● GIVEN TASK: Take from the listing each line that has the string "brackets".

─── SUPPLIED DATA ───

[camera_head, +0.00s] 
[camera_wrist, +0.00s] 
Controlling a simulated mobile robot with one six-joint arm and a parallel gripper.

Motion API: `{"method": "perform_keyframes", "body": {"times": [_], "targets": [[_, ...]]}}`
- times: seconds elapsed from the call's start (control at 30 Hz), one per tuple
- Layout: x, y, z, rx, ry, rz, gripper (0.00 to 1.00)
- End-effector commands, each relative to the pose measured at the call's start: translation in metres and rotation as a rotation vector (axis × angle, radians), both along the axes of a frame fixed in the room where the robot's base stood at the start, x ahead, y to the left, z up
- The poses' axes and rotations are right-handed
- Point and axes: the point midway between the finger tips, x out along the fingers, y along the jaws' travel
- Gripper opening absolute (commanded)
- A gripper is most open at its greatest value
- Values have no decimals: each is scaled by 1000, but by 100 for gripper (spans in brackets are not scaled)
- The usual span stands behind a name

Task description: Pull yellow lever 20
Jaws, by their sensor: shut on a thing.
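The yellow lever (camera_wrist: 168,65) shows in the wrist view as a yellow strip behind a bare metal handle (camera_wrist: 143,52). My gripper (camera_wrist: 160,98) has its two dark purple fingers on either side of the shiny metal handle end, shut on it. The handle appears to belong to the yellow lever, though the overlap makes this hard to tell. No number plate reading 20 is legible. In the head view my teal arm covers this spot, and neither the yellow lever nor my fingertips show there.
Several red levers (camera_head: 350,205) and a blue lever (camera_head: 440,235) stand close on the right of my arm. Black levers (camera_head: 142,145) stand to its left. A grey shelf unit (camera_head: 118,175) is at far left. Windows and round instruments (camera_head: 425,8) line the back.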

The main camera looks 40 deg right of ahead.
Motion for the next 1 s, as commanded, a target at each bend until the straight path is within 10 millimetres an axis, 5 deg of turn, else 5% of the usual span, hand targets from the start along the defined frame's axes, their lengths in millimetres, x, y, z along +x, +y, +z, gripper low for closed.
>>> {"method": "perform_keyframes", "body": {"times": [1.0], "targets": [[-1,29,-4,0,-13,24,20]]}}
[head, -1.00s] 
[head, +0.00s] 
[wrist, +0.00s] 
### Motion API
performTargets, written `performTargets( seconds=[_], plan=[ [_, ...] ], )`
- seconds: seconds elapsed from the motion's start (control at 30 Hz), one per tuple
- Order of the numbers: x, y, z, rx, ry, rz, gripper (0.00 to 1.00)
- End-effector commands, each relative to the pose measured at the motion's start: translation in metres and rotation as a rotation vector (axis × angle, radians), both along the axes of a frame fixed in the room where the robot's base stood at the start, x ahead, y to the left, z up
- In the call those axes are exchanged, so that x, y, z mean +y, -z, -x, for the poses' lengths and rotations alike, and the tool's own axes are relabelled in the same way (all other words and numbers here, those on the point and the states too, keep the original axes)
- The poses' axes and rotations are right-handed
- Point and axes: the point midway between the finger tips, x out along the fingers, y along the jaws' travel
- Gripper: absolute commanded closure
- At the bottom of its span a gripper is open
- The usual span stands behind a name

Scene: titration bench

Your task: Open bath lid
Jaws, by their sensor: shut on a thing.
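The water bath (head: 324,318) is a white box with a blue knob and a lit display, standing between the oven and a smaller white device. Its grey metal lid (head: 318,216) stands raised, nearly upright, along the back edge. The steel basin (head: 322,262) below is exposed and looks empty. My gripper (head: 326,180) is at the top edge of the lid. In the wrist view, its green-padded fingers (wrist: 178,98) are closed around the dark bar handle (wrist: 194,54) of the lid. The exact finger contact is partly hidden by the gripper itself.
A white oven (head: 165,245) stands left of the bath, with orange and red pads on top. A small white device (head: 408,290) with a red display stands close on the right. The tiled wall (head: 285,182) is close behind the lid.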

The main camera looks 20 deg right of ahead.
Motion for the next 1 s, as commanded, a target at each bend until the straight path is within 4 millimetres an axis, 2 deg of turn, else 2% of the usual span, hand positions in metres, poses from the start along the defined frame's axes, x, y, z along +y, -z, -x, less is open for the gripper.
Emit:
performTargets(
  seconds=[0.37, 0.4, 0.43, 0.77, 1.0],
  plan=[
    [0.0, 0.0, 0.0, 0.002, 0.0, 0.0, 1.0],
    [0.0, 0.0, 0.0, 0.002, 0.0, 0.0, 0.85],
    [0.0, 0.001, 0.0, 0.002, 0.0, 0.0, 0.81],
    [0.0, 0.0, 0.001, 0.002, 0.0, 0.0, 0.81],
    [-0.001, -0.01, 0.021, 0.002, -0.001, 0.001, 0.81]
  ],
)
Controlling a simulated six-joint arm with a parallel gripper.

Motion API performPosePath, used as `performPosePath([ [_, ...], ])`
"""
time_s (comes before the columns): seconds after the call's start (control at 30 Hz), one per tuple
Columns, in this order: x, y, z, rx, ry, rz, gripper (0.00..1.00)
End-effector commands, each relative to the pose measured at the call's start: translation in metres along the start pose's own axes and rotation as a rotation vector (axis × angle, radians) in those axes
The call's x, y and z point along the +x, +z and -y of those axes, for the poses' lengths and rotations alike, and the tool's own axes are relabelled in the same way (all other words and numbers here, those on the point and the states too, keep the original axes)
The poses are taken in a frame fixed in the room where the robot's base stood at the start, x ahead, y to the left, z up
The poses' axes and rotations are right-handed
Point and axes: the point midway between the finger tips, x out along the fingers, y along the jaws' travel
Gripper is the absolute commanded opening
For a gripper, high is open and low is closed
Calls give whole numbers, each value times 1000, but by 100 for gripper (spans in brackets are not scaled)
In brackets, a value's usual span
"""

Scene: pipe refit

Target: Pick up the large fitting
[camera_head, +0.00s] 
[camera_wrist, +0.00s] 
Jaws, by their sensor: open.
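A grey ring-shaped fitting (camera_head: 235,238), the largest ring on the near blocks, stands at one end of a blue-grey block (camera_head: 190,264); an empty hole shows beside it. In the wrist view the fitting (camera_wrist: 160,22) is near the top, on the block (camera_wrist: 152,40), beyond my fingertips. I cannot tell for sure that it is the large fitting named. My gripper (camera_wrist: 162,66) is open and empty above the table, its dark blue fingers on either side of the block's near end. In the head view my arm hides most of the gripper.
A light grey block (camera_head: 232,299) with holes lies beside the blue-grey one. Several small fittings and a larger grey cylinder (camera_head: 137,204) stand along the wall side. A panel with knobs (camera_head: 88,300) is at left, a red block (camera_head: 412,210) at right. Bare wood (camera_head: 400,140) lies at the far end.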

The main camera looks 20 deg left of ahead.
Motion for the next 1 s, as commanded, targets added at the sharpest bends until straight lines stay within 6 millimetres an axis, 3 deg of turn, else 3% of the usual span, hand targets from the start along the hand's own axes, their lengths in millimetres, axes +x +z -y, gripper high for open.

───

● THE SOLUTION:
- Values have no decimals: each is scaled by 1000, but by 100 for gripper (spans in brackets are not scaled)
Calls give whole numbers, each value times 1000, but by 100 for gripper (spans in brackets are not scaled)
In brackets, a value's usual span

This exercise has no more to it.